Results tabulated at:

http://esw.w3.org/topic/CustomRdfDialects/Grddable
Microformats

(It's on the ESW Wiki - please correct any errors/omissions
directly)

Short version: following a strict interpretation of the
relevant
specs, no official microformats are currently usable with
GRDDL.
Taking a loose view, around a third are right now.

Summary:
As anticipated, the weakest link is the non-existence of
profile URIs.
Of the 18 microformats listed, only 3 have profile URIs
directly
usable by GRDDL-aware agents (hCard, hCalendar &
hReview), and none of
these URIs are endorsed by microformats.org.
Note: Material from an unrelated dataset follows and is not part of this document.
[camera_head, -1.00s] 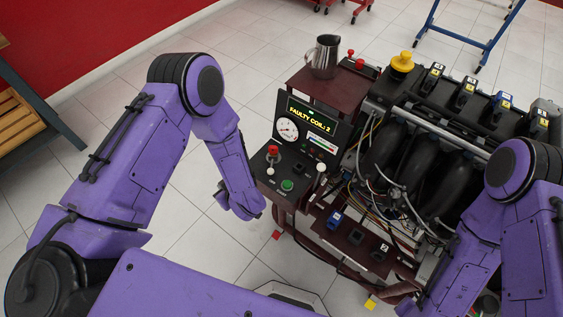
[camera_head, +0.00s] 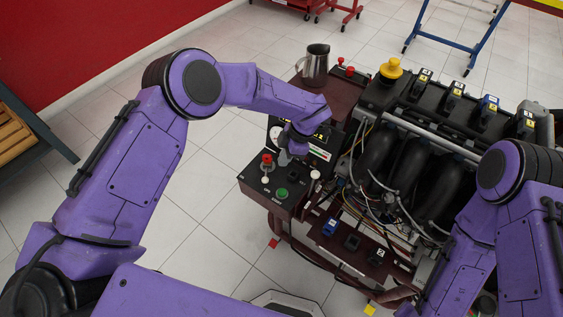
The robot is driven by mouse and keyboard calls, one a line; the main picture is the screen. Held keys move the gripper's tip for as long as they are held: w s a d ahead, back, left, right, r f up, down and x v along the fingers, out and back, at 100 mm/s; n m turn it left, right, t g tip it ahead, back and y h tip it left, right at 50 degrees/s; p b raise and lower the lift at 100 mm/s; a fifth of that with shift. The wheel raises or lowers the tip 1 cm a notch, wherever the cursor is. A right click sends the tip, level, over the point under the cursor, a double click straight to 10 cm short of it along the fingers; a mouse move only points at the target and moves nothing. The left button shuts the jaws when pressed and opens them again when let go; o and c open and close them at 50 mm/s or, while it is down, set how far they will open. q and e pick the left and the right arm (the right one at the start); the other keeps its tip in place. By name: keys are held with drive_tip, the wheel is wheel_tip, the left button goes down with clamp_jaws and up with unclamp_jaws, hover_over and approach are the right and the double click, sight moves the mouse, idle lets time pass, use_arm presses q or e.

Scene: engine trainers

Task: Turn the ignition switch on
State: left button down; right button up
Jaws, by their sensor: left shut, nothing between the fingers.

Only 1 of the 18 has an endorsed profile URI (XFN), and that
isn't
GRDDL-enabled. It was suggested on microformats-discuss that
relevant
Wiki pages for the microformats could be used as interim
profile URIs,
but again these aren't GRDDL-enabled. Most of the
microformats do have
an XMDP expression of their profile, yet with a couple of
exceptions
these are listed as source markup, i.e. not really human or
machine-readable. It isn't obvious what the intended purpose
of this
might be.

XSLT to RDF/XML is available in various stages of completion
for 6 of
the 18 microformats listed (including the 3 with unofficial
profile
URIs).

In other words, only 4 of these 18 formats exploit the HTML
specification fully for disambiguation. Because the profile
URIs
corresponding to 3 of these have appeared outside the
microformats.org
process, only one format+profileURI combination may properly
be called
a microformat (rather than 'semantic HTML'), and that one
isn't
GRDDLable.

While this limits the publisher's options when it comes to
publishing
data in HTML, consumers may still use heuristics based on
GRDDL or
similar mechanisms to extract data from microformat-enhanced
documents
(i.e. screenscraping), with the obvious impact on
reliability &
authority of the data, questions of provenance etc.

Cheers,
Danny.

-- 

http://dannyayers.com
_______________________________________________
microformats-discuss mailing list
microformats-discussmicroformats.org
http://microformats.org/mailman/listinfo/microforma
ts-discuss

[1]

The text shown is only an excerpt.